EXERCISE —
Would you quote the material below in full and unchanged?

------

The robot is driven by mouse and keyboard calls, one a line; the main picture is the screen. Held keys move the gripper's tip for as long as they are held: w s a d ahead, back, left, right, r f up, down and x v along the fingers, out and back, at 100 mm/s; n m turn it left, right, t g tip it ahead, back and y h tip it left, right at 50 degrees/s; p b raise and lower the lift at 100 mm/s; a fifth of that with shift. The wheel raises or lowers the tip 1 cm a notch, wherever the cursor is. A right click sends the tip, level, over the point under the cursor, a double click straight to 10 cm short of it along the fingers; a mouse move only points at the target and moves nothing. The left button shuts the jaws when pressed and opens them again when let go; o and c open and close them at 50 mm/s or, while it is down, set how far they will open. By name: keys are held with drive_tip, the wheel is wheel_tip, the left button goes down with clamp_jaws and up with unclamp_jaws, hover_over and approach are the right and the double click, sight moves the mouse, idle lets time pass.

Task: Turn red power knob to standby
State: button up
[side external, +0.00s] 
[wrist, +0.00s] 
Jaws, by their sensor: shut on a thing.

------

WORKED ANSWER —
The robot is driven by mouse and keyboard calls, one a line; the main picture is the screen. Held keys move the gripper's tip for as long as they are held: w s a d ahead, back, left, right, r f up, down and x v along the fingers, out and back, at 100 mm/s; n m turn it left, right, t g tip it ahead, back and y h tip it left, right at 50 degrees/s; p b raise and lower the lift at 100 mm/s; a fifth of that with shift. The wheel raises or lowers the tip 1 cm a notch, wherever the cursor is. A right click sends the tip, level, over the point under the cursor, a double click straight to 10 cm short of it along the fingers; a mouse move only points at the target and moves nothing. The left button shuts the jaws when pressed and opens them again when let go; o and c open and close them at 50 mm/s or, while it is down, set how far they will open. By name: keys are held with drive_tip, the wheel is wheel_tip, the left button goes down with clamp_jaws and up with unclamp_jaws, hover_over and approach are the right and the double click, sight moves the mouse, idle lets time pass.

Task: Turn red power knob to standby
State: button up
[side external, +0.00s] 
[wrist, +0.00s] 
Jaws, by their sensor: shut on a thing.

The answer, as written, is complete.